MHB Area between the curve and x axis

[TheFallen018]

Hey guys,

I've got this question in my book, and I think that I may be misunderstanding the concept. The book is somewhat lacking on this particular question, and has left me in the dark to some degree.

The question is

Find the area between the curve y=2/(x-1)dx and the x-axis over the interval [2,4].

I was thinking that this should just be the definite integral of the function between [2,4], (ln(9)-2) That being but apparently that is the wrong answer.

Therefore I am left to conclude that I have not understood the question correctly.

If anyone would be able to help clear that up, I would be very grateful.

Kind regards,

TheFallen018

 

[Greg]

$$2\int_2^4\frac{1}{x-1}\,dx=2\ln(3)-2\ln(1)=2\ln(3)$$

 

[TheFallen018]

Oops, I just had a look, and I posted this incorrectly. My function was missing something. What I should have posted was this

Find the area between the curve of y=(2/(x-1))-1, and the x-axis over the interval [2,4]

As far as I can figure, I did have the answer correct, but apparently I was missing a little trick to it.

I'll post a screenshot of the problem, just to clear things up.

View attachment 7618

So, the answer to part a should be ln(9)-2, however, part b seems to be asking just about the same thing as part a, so I'm probably missing something there.

If you'd be able to take another look, that would be really appreciated.

Sorry for the mistake in my previous post.

 

[S.G. Janssens]

Hint: Note (by making a sketch or plot) that the curve given by $y = \frac{2}{x - 1} - 1$ is partly above and partly below the $x$-axis on $[2,4]$. The definite integral gives you the signed area. Where does the curve cross the $x$-axis?

Side remarks: $\ln{9} = \ln{3^2} = 2\ln{3}$. Moreover, it is a bit odd to write the differential $dx$ in the description of the curve (the integrand) itself. It only has meaning when the integrand appears already in the integral.

 

[TheFallen018]

Hint: Note (by making a sketch or plot) that the curve given by $y = \frac{2}{x - 1} - 1$ is partly above and partly below the $x$-axis on $[2,4]$. The definite integral gives you the signed area. Where does the curve cross the $x$-axis?

Side remarks: $\ln{9} = \ln{3^2} = 2\ln{3}$. Moreover, it is a bit odd to write the differential $dx$ in the description of the curve (the integrand) itself. It only has meaning when the integrand appears already in the integral.

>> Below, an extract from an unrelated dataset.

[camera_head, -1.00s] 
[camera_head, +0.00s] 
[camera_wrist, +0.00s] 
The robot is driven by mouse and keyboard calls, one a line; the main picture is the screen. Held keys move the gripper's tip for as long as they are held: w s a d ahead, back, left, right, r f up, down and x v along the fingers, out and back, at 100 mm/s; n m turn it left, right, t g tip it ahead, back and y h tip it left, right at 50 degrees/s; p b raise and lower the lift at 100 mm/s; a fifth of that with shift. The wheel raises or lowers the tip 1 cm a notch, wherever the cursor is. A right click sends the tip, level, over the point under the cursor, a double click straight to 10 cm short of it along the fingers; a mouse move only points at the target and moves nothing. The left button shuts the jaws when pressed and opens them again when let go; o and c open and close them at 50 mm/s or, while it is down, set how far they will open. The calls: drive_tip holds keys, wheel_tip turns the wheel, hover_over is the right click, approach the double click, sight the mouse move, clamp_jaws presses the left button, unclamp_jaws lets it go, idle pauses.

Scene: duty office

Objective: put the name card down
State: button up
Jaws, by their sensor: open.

I'm not sure if I know what you're getting at. It's clear that part of the curve is above the x axis, and part below. That point of y=0 is obviously at x=3. Perhaps your meaning has escaped me.

As for side remarks, I'm not aware of what your first statement refers to. As for the second, I agree. I also thought it strange that there is a dx after the description of the curve. I assumed that a mistake had been made on the part of whoever wrote up the question sheet.

 

[MarkFL]

I'm not sure if I know what you're getting at. It's clear that part of the curve is above the x axis, and part below. That point of y=0 is obviously at x=3. Perhaps your meaning has escaped me.

As for side remarks, I'm not aware of what your first statement refers to. As for the second, I agree. I also thought it strange that there is a dx after the description of the curve. I assumed that a mistake had been made on the part of whoever wrote up the question sheet.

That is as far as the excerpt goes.